Monday, January 30, 2012

Old Business

 I may as well admit it. Brian drives me nuts at times. Having been with him for over 40 years, I suppose that’s bound to happen. Who am I kidding – there were times he drove me nuts after six months.

It’s actually a little miracle that our marriage has lasted so long. We are polar opposites for the most part.  If someone asks him for a 7/16th wrench, he goes to his toolbox and there it is – in the same spot it has for over three decades. Same wrench.  If someone asked me for a pair of scissors, I say … ‘Okay – give me a minute.’, while I root through drawers and eventually come up with one of three dozen pairs of scissors I have strategically placed throughout the house.   

Once I was rushing with something on a deadline and somehow lost my good fabric scissors, mid-stream – I had been using them all morning.  I searched for an hour & finally had to have one of the girls go to the fabric store in town to get me another pair.  They were sold out. A fabric store out of scissors – what’s the chances? I was forced to institute St. Anthony. As I was standing there, giving him a few minutes to work his magic, the UPS truck drove in.  It was delivering a huge box of stuff that I had won at the Creative Needlework Show in Toronto - $800 worth.  Sure enough – there were scissors in there – three pair.  True story. Thanks Saint Anthony. I found the scissors a year later, in between layers of fabric

But I digress.  The issue is not that I get pulled through by some miracle, but that Brian never has to rely on that. He can put his hands on every single thing he owns at any given moment.  It bugs me.  When I need to borrow something from him, he makes me turn my back so I don’t see where he keeps it. That bugs me too.

And yet another thing that irritates me is his unswaying focus.  When he determines a task, he keeps his eye on it and does not waiver. He basically becomes obsessed with seeing it to completion. Me … one task is just a little blip on the road to another one.  I like to kind of think about my tasks – have a cup of tea, mull it over awhile in my head, see if anything better comes up.  Him … full steam ahead til he gets to the station.  Me … oh well, another train will come along. Or I may I decide to take the bus – there might be new and different scenery.
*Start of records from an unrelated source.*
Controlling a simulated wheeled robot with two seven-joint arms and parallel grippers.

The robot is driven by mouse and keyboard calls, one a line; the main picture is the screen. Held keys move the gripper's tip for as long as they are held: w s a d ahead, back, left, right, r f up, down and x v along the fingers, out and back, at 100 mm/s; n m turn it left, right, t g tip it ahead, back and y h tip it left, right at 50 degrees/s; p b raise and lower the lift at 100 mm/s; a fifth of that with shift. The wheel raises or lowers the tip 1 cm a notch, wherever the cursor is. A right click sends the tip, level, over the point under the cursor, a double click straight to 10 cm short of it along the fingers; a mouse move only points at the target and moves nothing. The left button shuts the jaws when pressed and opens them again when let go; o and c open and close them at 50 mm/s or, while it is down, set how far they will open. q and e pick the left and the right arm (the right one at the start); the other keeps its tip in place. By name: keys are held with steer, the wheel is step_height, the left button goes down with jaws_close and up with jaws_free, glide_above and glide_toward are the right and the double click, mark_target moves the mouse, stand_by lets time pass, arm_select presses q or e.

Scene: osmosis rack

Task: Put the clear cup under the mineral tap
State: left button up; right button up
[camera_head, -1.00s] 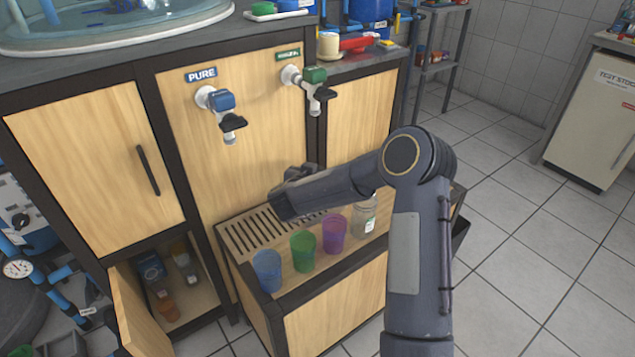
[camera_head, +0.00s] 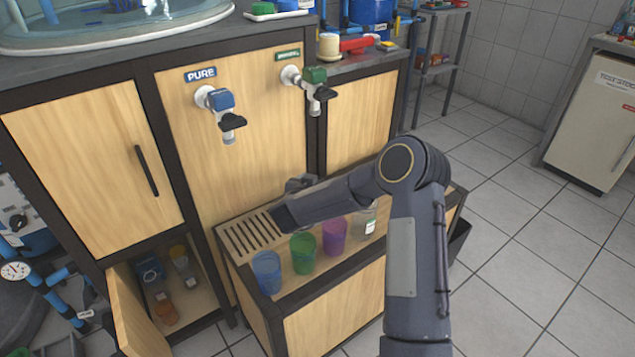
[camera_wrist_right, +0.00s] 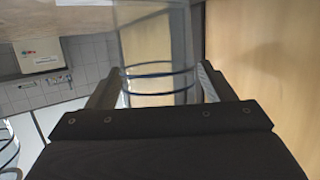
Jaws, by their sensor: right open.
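The green-handled tap (camera_head: 316,90) has a small green label above it whose print is too small to read surely. My right gripper (camera_head: 298,184) is low over the slatted shelf, below and slightly left of that tap, partly hidden by its own forearm. In the right wrist view, my right gripper (camera_wrist_right: 160,82) is open, with one finger on each side of a clear cup (camera_wrist_right: 160,90) with dark rim lines. The cup is hidden behind my arm in the head view, so I cannot tell whether it touches the shelf. My left gripper is out of view.
Blue (camera_head: 267,272), green (camera_head: 303,254) and purple (camera_head: 334,236) cups stand along the shelf's front, with a labelled clear jar (camera_head: 369,226) beside them, partly behind my arm. The blue-handled PURE tap (camera_head: 222,108) is left. A lower cabinet door (camera_head: 135,315) hangs open.

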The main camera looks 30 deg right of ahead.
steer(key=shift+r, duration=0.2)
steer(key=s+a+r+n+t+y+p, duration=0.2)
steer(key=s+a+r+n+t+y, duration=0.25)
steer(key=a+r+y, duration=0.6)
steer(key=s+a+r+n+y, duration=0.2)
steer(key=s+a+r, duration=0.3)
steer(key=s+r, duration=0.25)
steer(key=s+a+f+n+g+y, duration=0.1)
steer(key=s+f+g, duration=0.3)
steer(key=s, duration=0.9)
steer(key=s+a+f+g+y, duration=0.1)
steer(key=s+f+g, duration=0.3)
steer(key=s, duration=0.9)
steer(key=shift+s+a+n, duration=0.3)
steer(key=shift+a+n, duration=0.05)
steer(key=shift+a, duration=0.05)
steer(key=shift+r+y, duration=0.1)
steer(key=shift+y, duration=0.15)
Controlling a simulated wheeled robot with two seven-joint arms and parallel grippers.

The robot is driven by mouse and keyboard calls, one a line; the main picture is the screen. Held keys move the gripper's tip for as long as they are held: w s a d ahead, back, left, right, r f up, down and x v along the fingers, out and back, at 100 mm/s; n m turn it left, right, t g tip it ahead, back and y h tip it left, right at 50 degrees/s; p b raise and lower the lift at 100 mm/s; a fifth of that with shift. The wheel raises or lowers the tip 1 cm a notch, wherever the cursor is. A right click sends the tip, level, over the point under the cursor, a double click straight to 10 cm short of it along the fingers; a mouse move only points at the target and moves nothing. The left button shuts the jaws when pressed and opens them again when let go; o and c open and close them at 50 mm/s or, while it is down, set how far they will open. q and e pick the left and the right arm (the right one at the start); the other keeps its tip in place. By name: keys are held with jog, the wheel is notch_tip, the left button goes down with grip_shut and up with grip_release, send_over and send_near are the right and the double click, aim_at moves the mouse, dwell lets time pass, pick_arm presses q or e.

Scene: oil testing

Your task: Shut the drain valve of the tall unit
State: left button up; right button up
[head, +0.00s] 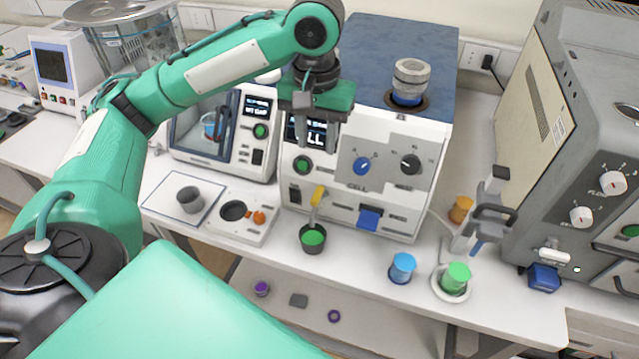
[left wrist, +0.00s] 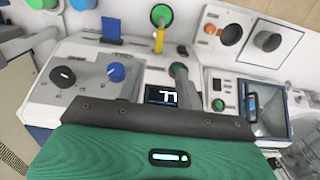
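The tall unit (head: 420,215) is a white box with a blue top, two knobs and a small display. Its drain valve has a yellow lever (head: 318,194) low on the left of its front, above a dark cup (head: 313,238) with green contents. The yellow lever also shows in the left wrist view (left wrist: 159,40), with the green cup beyond it. My left gripper (head: 316,138) hangs in front of the display, above the lever and apart from it. Its two grey fingers look spread and empty. My right gripper is not in view.
A smaller white unit (head: 260,165) stands left of the tall unit. A grey cup (head: 190,200) and a white plate with a dark round well (head: 250,222) lie in front of it. Blue (head: 402,268) and green (head: 456,277) containers stand near the front edge. A grey machine (head: 590,130) stands right.

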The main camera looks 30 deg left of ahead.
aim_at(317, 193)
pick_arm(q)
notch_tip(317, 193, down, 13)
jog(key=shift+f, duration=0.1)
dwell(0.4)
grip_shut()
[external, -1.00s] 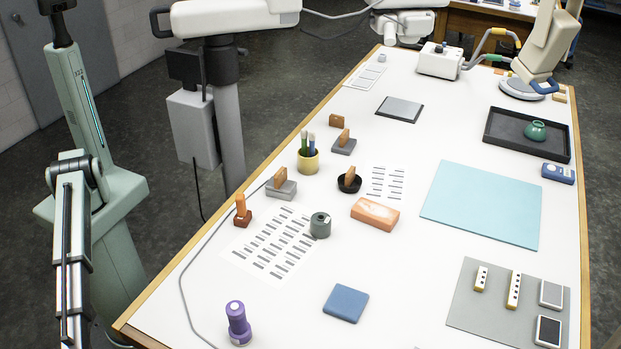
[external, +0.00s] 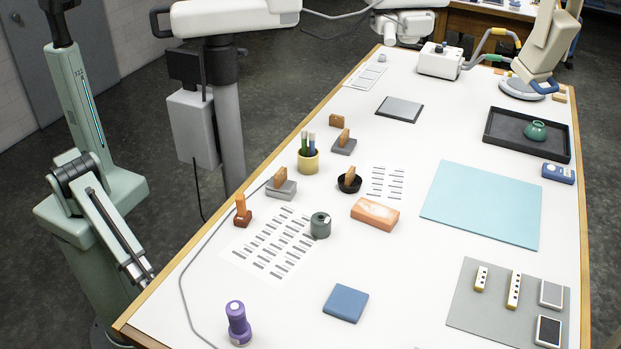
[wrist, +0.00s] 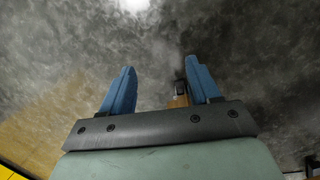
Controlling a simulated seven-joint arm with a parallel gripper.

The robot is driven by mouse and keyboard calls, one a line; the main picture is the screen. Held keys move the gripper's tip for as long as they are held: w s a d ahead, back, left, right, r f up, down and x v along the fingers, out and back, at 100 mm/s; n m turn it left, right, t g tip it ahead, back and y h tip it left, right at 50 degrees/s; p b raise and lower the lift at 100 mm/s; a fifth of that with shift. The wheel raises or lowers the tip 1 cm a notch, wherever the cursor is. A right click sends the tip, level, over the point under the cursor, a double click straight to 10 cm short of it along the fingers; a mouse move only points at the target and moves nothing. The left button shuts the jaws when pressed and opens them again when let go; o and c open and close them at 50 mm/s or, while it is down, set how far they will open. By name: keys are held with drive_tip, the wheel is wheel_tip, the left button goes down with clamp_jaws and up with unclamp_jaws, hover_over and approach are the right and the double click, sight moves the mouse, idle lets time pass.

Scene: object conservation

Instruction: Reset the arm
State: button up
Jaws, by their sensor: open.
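My green arm (external: 85,95) stands at the left of the external view, beside the table. Its lower link (external: 115,232) slants down to the right, and its end lies near the table's left edge. My gripper is not clearly visible in that view. In the wrist view my gripper (wrist: 160,82) shows two blue fingers set wide apart, with nothing held between them. They are above dark, mottled floor. A small dark and wood-coloured item shows beyond, near the right finger; I cannot tell what it is.
The white table (external: 270,320) has a wooden edge close to my arm. A purple stamp (external: 238,322), a blue pad (external: 346,303) and an orange-handled stamp (external: 242,212) stand near its front left. A grey post (external: 230,130) rises behind. Floor left of the table is mostly free.

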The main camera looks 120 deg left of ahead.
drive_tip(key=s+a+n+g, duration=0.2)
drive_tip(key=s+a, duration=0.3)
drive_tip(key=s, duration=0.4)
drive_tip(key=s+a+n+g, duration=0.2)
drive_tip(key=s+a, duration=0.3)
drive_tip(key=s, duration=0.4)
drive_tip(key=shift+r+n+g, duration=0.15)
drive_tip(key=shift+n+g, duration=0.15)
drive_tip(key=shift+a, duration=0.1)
Take his project of stripping the hardwood floors in the kitchen. The plan was to take everything out, then do the outside by hand on one day, use the orbital sander the next and then get on to the three coats of finish.  On Day 1, the girls and I were out until 11 pm. The comment was “Knowing Dad, he’ll have started the floor today.’ My response was “Knowing your Dad he will have FINISHED sanding the floor today.” I won.  Not only totally done sanding, but there he was, finishing up the first coat of varnish at eleven o'clock at night. Who works at eleven o'clock at night on something like that.

I have been on my own mission in our January project of reviving the kitchen.  He did the floor, ceiling, trim, cupboards and table. I did the walls and the thinking.  I have one tiny little bit to do and the whole thing will be completely finished – every square inch. It’s the backsplash above the counter.  The colour is so close that no one would even notice it wasn’t done. But then it would not be ‘every square inch’.

I have the paint. I have the tape.  I have 2 days left in January to make my goal.  But, my focus is shifting. Some other stuff is calling.

Brian left for Toronto early this morning. Not that he knows or cares that I have left one little piece of my personal goal undone. It's MY goal.  I started heading towards my new project when his voice started seeping into my head … the same message I have heard time and time again over the years. His mantra:  “No new business before old business.”  I tried to quell it. It got louder.  ‘No new business! No new business!!’ Oh man. He's burrowed right into my conscience. It should bug me, but it doesn't - I know he's right.